WORKS: Vier letzte Lieder; Orchestral Songs
PERFORMER: Karita Mattila (soprano); Berlin PO/Claudio Abbado
CATALOGUE NO: 445 182-2
For those seduced by Jessye Norman’s extraordinary and voluptuous performance of Strauss’s valedictory masterpieces (Philips,1982), any new recording is hard to hear with innocence. And yet Karita Matilla, who has transfixed world audiences with her stage performances of Verdi and Wagner, was one soprano whose reading of the Four Last Songs I eagerly awaited. Unlike Kiri Te Kawana, one knew she would never diminish these languid, expansive melodies with any tightness or rushing: she is equal to their grandeur. And unlike the inimitable Shwarzkopf, there would be no hectic edge, but an effortless, open quality, soulful depths and a sincerity of intent to the meaning. Also, unlike Norman, there would be no garishness to the delivery, where the sheer gorgeous weight of the voice overrides even what is exceptional playing by the Leipzig Gewandhaus. And again, unlike Norman’s recording, the producers here have not interfered with or indulged Mattila: the balance between her and the Berlin Philharmonic reflects a live acoustic. It has an honest, human scale. She does not overwhelm, but rather draws the listener in – particularly in ‘September’, where voice and horn are controlled in a magical hush, or in the bell-like opening to ‘Im Abendrot’, bang in the middle of her best range.

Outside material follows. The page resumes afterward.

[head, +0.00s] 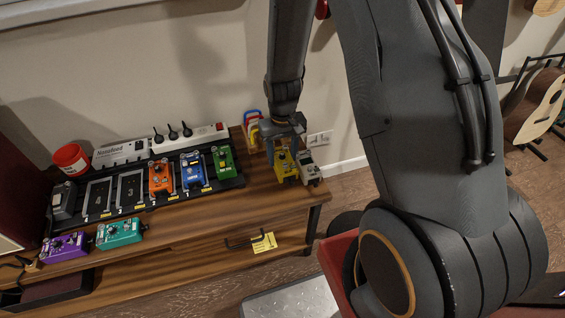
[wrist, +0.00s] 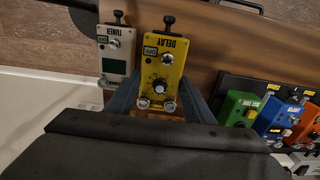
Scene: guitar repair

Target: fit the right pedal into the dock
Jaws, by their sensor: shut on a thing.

Mattilla does not let her listeners down. She must be near or at the height of her powers, but one cannot help feeling that she will record this again, and better. There is a loosening and a mellowing still to come. And she will never quite produce that sharp Schwarzkopf German accent, with which she colours and shapes the words, though that is a matter of taste. Also, the Berliners under Abbado, while magnificent, do not quite match the natural flexibility, the luminosity in those heavenly rising scales in ‘Beim Schlafengehen’, of the Gewandhaus under Masur. And yet this recording is special, not least for the other orchestral songs contained on it, including the ‘Song of Apollo’s Priest’, Op. 33/ 2, the long and complex ‘Verführing’ and lovely ‘Frühlingsfeier’, on neither the Norman nor Schwarzkopf recordings.